Each individual cozying up with the blanket of their preferred warmth — and even weight — can make for sound sleep.
Two blankets mean no more compromising on your sleep temperature, which is critical to getting the deep sleep you need to wake up refreshed.
This method doesn’t necessarily solve every issue, said Dr. Alexandra Stockwell, a relationship and intimacy expert.
“In my experience, the biggest issue in terms of partner sleep is one partner falls asleep and one is stressed and tossing and turning. When someone is doing that, they often want to interact with a comforting partner and wake their partner up,” Stockwell told Healthline. “In this scenario, [using] two blankets isn’t going to address the problem and one person will need to go into a different bedroom.”
Sleep is a critical component of our physical and emotional health.
Getting enough rest improves immune system function, mental health, concentration, and heart health, among many other benefits.
“Sleep is our body’s ultimate turn off and power-up cycle. There’s a sense of emotional stability that comes with good sleep,” Youngblood said.
“Overall, couples will be happier if they put sleep first and then figure out how to manage the relationship from a state of being well-slept,” Youngblood notes.
Stockwell agrees that being well rested is an important piece of maintaining a healthy relationship.
“With poor sleep, patience is one of the first things to go and resentment is one of the first to come, so it’s important for both people to be getting adequate sleep for the health of the relationship,” she said.
Reaching for two separate comforters might help boost a couple’s sex life if two blankets help them get better sleep.
“Both getting enough sleep and [respecting] sleep needs positively impacts a couple’s sex life. When either isn’t met, it’s hard to relax and have a good time,” Stockwell explained.

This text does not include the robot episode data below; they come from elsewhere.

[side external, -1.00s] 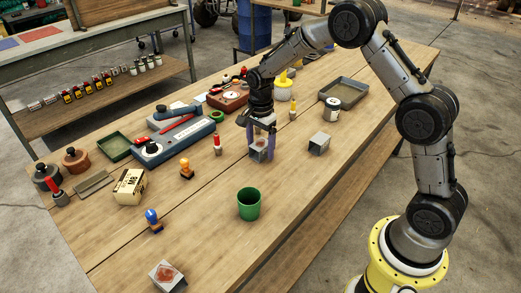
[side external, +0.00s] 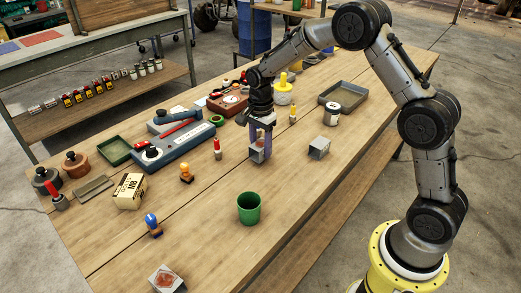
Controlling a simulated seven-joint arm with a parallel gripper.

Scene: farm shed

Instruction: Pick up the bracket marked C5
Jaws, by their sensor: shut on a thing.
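A small grey bracket (side external: 257,154) with a reddish face sits between the fingers of my gripper (side external: 261,150). The fingers are shut on it and partly hide it. It is at or just above the wooden table; I cannot tell whether it touches. A second grey bracket (side external: 319,148) stands on the table to the right. A third bracket (side external: 166,279) with a reddish patch lies near the front edge. The markings are too small to read, so I cannot tell which is C5.
A green cup (side external: 249,208) stands in front of my gripper. A red-topped marker (side external: 217,148) is close on the left, and a yellow bottle (side external: 293,113) is behind to the right. A blue-grey device (side external: 178,149) lies farther left. The front right tabletop is clear.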

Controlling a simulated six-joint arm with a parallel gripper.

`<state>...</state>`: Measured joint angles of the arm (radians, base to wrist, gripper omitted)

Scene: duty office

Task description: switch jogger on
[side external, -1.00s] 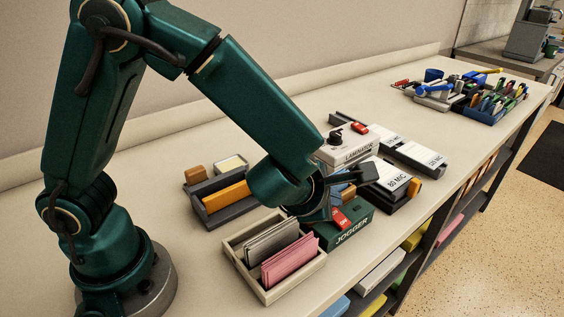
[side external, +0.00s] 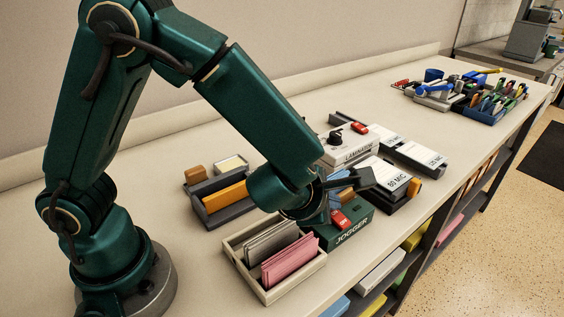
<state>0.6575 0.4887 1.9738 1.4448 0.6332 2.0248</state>
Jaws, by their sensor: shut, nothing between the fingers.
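The jogger (side external: 350,233) is a dark green box with its name in white on the front. It stands near the bench's front edge, right of the paper tray. A red rocker switch (side external: 341,219) is on its top, and I cannot tell which way it is tipped. My gripper (side external: 327,208) is shut and empty, low over the jogger's left and back part, close to the switch. My wrist hides part of the jogger's top, and I cannot tell whether the fingertips touch it.
The laminator (side external: 345,152) with a black knob and red switch stands behind. Labelled pouch boxes (side external: 390,180) lie right of the jogger. A tray (side external: 262,292) with grey and pink sheets is in front left. A dark organizer (side external: 222,214) stands left. The bench's far middle is clear.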

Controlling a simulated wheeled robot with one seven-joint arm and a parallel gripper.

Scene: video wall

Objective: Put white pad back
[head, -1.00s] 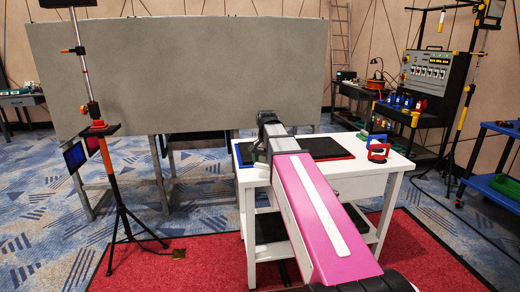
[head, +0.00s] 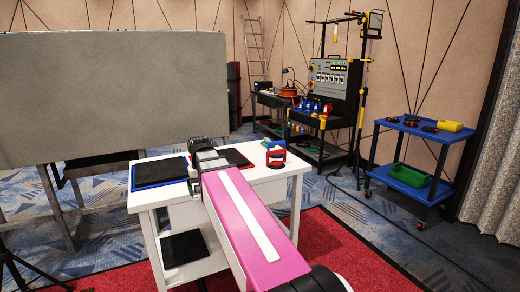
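A white table (head: 285,176) stands in front of me with a lower shelf. On its top lie a black pad with a blue edge (head: 160,172) at the left and a black pad with a red edge (head: 238,158) behind my arm. I cannot make out a white pad in this view. My pink arm reaches over the table. My gripper (head: 205,146) is at its far end, above the tabletop between the two black pads. Its fingers are too small and too hidden by the arm to tell whether they are open or hold anything.
Small red and blue holders (head: 275,155) stand at the table's right. A large grey panel (head: 110,90) stands behind left. A control console (head: 330,85) stands at the back. A blue cart (head: 410,178) with a yellow bin (head: 450,126) and a green bin (head: 415,176) is right.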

In fact, a 2015 study concluded that the more sleep females got, the more interested in sex they were the next day.
“It can seem counterintuitive [to use two blankets to increase intimacy], but by sleeping better, when you want to be intimate, you’ll be more likely to connect in a meaningful way,” Youngblood agreed.
Sleep can feel intimate for couples, Stockwell acknowledges.
“When people sleep in the same bed, they share an experience,” Stockwell says.
But getting good sleep is the number one priority.
There’s no one right way or place for couples to sleep, Stockwell noted.
“Sometimes people can have in their head that a great marriage means a couple in one bed, under one blanket and any variation can mean trouble in paradise,” she said.
That’s not necessarily true.
“It’s necessary for each partner to be clear with each other in what their sleep needs are, then collaborating to make sure their needs are met,” Stockwell noted.
If both partner’s needs are met by two blankets, then use two blankets.
Just make sure that having two blankets is not in any way a form of avoiding intimacy, Stockwell said.
“If a couple is happy with one another and just have different sleep preferences, two blankets can be a great solution and will increase good vibes around in getting into bed together — for any purpose,” she said.